Data from robot episodes
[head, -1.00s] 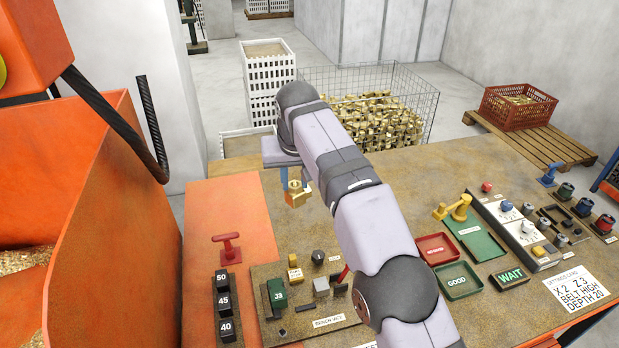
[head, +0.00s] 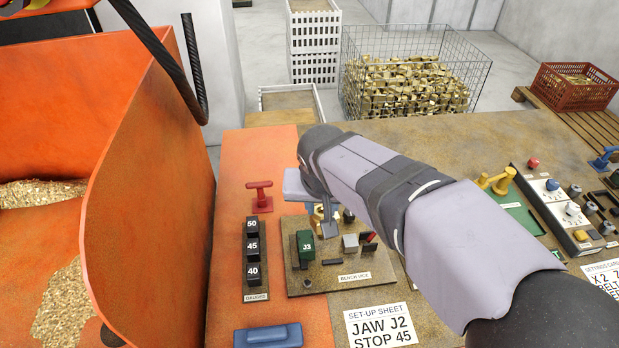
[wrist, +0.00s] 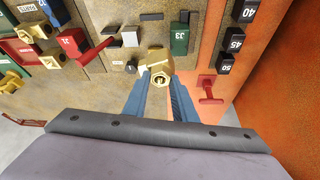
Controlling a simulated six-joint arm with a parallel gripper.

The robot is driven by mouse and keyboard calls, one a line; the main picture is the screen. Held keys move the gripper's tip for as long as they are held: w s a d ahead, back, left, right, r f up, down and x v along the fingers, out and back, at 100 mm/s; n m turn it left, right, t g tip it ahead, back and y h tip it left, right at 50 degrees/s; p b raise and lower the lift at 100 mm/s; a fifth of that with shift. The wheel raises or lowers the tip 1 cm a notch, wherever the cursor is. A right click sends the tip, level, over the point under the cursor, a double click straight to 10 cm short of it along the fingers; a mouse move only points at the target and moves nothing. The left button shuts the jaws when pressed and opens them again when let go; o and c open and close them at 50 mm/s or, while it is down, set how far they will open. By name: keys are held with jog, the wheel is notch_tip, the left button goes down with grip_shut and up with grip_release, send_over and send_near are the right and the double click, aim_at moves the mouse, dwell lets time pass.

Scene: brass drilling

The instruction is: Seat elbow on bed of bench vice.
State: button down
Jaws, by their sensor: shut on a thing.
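The brass elbow (wrist: 157,60) is between the blue fingers of my gripper (wrist: 160,88) in the wrist view, with its round opening facing the camera. In the head view the elbow (head: 318,213) is partly hidden by my gripper (head: 325,225). The bench vice (head: 352,268) is a labelled tan plate with a green J3 jaw (head: 305,243) and a grey block (head: 350,241). My gripper is by the far side of the vice. The J3 jaw (wrist: 179,40) and bed area show just beyond the elbow in the wrist view. I cannot tell whether the elbow touches the bed.
Black gauge blocks (head: 252,247) marked 50, 45 and 40 stand left of the vice, near a red T-handle (head: 260,196). A set-up sheet (head: 380,325) reads JAW J2, STOP 45. A red J1 block (wrist: 72,40) and other brass pieces (wrist: 52,60) are left in the wrist view.

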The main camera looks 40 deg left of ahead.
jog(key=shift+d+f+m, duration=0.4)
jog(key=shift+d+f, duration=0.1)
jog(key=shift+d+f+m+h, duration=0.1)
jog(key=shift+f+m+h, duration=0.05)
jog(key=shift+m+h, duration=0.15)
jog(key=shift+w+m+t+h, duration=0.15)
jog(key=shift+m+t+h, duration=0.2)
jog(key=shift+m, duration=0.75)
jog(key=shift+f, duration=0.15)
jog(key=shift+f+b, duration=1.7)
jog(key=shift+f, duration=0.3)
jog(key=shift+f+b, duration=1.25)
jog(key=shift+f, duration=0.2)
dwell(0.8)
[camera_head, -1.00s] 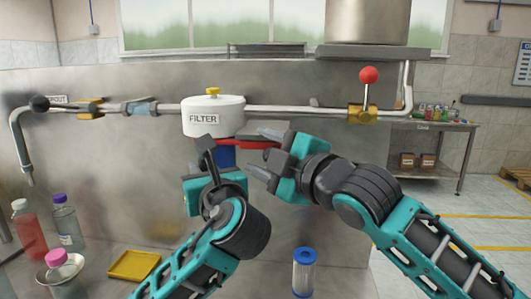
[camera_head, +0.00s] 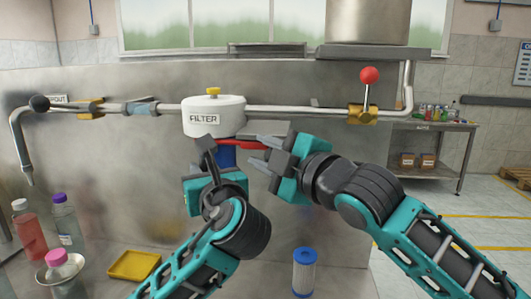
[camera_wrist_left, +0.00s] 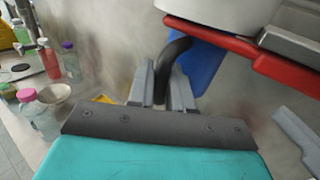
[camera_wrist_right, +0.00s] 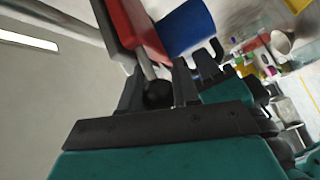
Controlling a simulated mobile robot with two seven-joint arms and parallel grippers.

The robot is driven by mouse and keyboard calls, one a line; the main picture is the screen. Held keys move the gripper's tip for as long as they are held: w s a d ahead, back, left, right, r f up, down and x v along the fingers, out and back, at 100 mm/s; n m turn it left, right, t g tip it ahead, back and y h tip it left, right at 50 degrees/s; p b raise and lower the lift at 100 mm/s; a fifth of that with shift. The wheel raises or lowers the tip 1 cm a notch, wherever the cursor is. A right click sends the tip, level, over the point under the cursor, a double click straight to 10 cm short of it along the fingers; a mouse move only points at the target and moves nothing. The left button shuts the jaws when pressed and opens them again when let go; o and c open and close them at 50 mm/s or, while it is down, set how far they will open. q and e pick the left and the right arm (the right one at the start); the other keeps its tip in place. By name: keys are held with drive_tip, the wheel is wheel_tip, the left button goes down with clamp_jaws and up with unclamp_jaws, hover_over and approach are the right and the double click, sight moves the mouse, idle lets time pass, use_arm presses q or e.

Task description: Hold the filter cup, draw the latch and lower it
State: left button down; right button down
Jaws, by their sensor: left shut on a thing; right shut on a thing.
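The white filter housing (camera_head: 214,118), labelled FILTER, sits on the pipe in the head view. The blue filter cup (camera_head: 226,157) is below it, mostly hidden by my grippers. It also shows in the left wrist view (camera_wrist_left: 203,65). My left gripper (camera_head: 209,152) is shut on the cup's black handle (camera_wrist_left: 176,52). The red latch (camera_head: 240,144) runs right from under the housing and also shows in the right wrist view (camera_wrist_right: 140,32). My right gripper (camera_head: 264,150) has its fingers on either side of the latch's outer part and is shut on it; the exact contact is hidden.
A red-knobbed valve (camera_head: 368,76) stands on the pipe to the right. A blue-ended filter cartridge (camera_head: 304,273), a yellow tray (camera_head: 134,265) and several bottles (camera_head: 66,222) are on the counter. The steel panel behind is bare.

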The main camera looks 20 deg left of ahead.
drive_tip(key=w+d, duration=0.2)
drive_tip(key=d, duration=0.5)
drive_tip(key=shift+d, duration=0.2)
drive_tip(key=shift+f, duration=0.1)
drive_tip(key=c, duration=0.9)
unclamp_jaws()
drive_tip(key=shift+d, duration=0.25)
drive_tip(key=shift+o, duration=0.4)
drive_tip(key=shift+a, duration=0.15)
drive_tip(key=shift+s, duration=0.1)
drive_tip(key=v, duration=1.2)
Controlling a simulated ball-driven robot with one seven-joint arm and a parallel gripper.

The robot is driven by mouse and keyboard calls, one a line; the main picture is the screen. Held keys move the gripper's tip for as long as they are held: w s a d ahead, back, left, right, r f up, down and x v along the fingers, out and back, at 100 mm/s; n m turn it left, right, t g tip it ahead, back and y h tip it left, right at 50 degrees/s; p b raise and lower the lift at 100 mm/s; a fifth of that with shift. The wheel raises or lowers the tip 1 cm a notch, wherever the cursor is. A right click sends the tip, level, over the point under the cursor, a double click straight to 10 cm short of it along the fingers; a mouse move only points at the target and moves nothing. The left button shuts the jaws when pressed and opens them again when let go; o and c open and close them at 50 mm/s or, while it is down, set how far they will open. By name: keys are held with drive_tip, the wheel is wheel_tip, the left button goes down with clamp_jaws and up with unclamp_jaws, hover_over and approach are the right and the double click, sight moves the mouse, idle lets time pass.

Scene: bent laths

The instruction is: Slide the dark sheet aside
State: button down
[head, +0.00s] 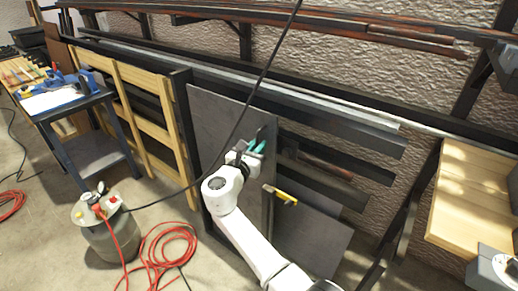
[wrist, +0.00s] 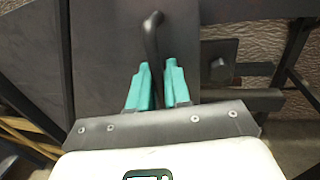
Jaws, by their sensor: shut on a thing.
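The dark sheet (head: 212,125) is a large flat grey panel that leans upright against the rack in the head view. It fills the left and middle of the wrist view (wrist: 105,40). A black bent handle (wrist: 152,38) stands out from its face. My gripper (head: 257,147) is at the sheet's upper right part. In the wrist view its teal fingers (wrist: 158,85) are shut on the handle, whose lower end is hidden between them.
A wooden slatted frame (head: 150,128) stands left of the sheet. Dark bars (head: 340,130) lie in the rack to the right, with a yellow-handled thing (head: 281,195) nearby. A grey canister (head: 108,235) and red hose (head: 165,250) are on the floor. A cable hangs across the sheet.

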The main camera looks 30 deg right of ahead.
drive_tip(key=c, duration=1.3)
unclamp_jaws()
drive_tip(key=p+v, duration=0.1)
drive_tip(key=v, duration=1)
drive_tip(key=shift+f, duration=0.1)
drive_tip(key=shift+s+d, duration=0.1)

**To be done:** List the lines of the records where "seven" occurs.

**Solved exercise:**
Controlling a simulated mobile robot with two seven-joint arms and parallel grippers.
Controlling a simulated ball-driven robot with one seven-joint arm and a parallel gripper.

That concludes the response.